Criam-se novas pessoas jurídicas, dentre as quais a futura compradora da marca, empresas essas controladas formalmente por terceiros, mas, de fato, gerenciadas pelo mesmo grupo para fabricar o produto e titularizar/conceder uso da marca mediante contratos de franquia, atentando-se para manter em atividade, de forma bastante precária (pro forma) um empreendimento (ou somente um escritório) da antiga pessoa jurídica devedora do tributo, de modo a evitar a configuração de dissolução irregular.

 

O intuito, neste caso, é manter o negócio em funcionamento por meio de franquias. Nesses casos, é de se ter especial atenção, pois os supostos administradores das pessoas jurídicas criadas são, de regra, ex-funcionários da empresa executada, ou até mesmo, com vínculo parental/marital. Havendo dúvidas, importante diligência, além da análise do que consta no contrato social, é oficiar o Ministério do Trabalho e Emprego (MTE) para que forneça as declarações de RAIS (Relação Anual de Informações Sociais) apresentadas pelas empresas estudadas. De posse da relação de empregados, fácil o cruzamento de dados.

 

Com a criação dessas empresas de fachada, gestadas para receber os valores das franquias, não é incomum que operem nos endereços dos conhecidos empreendimentos da devedora. A marca prospera, com faturamento, contrastando com as dívidas tributárias acumuladas pela executada.

 

Oficialmente, para efeito de enfrentamento da dívida, é a empresa devedora originária que herda o passivo tributário. Está-se, nesses casos, diante de fraude e simulação para utilização da marca em detrimento do pagamento dos tributos1. De forma bastante didática: como o maior patrimônio da empresa é sua marca, esta prospera, ao passo que aquela afunda. No caso, a vantagem é deixar para trás (ou para uma empresa sem condições de enfrentá-la) uma dívida elevada com o fisco, salvaguardando as vindouras empresas saudáveis e os lucros advindos.

 

Ressalte-se que muitas vezes não se trata de mera sucessão de empresas, mas algo muito mais complexo, no qual é necessária a desconsideração da personalidade jurídica e análise detida das responsabilidades, de acordo com os indícios existentes.

 

Outro fator a indiciar fraude envolvendo a venda da marca é o seu valor de transação, no mais das vezes, muito aquém se comparado ao faturamento. Aliás, fraude e simulação são realizadas justamente para ludibriar; para demonstrar uma situação oficial diversa da verdadeira, com o intuito de obter vantagem.

 

Ainda, internamente, no meio empresarial é comum deixar explícito aos grandes fornecedores, para efeitos de credibilidade, que a (s) empresa (s) criada (s) é (são) vinculada (s) à(s) anterior (es) detentora (s) da marca, razão pela qual ditos fornecedores podem ser fonte de prova a fundamentar eventual grupo econômico.

 

1.6 Demais elementos que podem ser observados na constituição de grupo econômico.

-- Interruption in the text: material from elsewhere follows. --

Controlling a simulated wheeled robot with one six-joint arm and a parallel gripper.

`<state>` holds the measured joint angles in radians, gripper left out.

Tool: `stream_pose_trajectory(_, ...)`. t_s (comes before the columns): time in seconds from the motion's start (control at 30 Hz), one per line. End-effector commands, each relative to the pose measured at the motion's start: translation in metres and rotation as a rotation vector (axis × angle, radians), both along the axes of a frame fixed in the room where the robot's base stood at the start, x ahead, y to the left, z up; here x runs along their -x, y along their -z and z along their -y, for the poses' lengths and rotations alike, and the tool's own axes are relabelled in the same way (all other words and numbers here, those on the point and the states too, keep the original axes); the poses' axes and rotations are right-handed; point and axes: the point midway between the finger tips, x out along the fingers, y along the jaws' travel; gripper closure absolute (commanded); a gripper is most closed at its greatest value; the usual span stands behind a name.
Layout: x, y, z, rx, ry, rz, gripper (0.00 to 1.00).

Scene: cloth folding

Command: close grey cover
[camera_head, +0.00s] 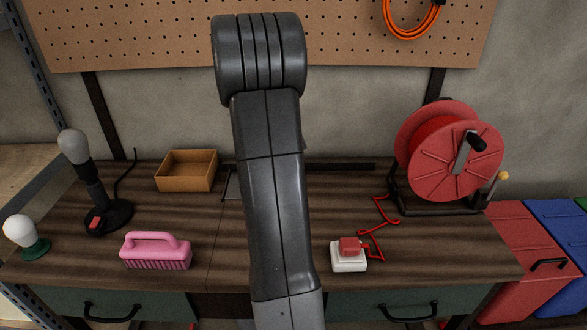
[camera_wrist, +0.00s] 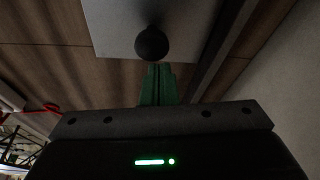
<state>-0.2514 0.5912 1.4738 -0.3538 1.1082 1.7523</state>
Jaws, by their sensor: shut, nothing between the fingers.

Dentre outros elementos que podem servir de indícios a configurar a formação de grupo econômico está a representação das empresas pelo mesmo escritório contábil (situação que pode ser analisada no bando de dados das Secretarias das Fazendas); a perfectibilizarão de parcelamentos administrativos pelos mesmos sócios-gerentes e, até mesmo, a própria representação judicial das empresas pelo mesmo escritório ou causídico; a outorga de procuração, junto às instituições financeiras, para movimentação de valores de vários empreendimentos, dentre outros.

 

Outro elemento a ser considerado é a atividade contábil desenvolvida nas empresas. De regra, o responsável pela contadoria oferece apoio técnico à fraude fiscal estruturada. A abertura, fechamento, diminuição de atividades, no que atine à operacionalização, é feito por um contador, devidamente ciente do ilícito.

 

A outorga de procurações entre sócios/administradores é indiciária de conglomerado econômico.

 

A aculação de dívidas tem como origem imposto informado e não pago. Os poucos recolhimentos, no mais das vezes se refere à substituição tributária envolvendo outro Estado da Federação, assim como diferencial de alíquota. Afora isso, nada é recolhido. Logicamente que tal medida, salvo melhor juízo, é consequência direta da súmula 430 do STJ a qual indica que "o inadimplemento da obrigação tributária pela sociedade não gera, por si só, a responsabilidade solidária do sócio-gerente". Nesse caso, muito embora a sonegação tenha sido o mote inicial das fraudes fiscais, hoje resta ultrapassada na medida em que, se o não pagamento não gera responsabilidade não há motivos para maiores preocupações.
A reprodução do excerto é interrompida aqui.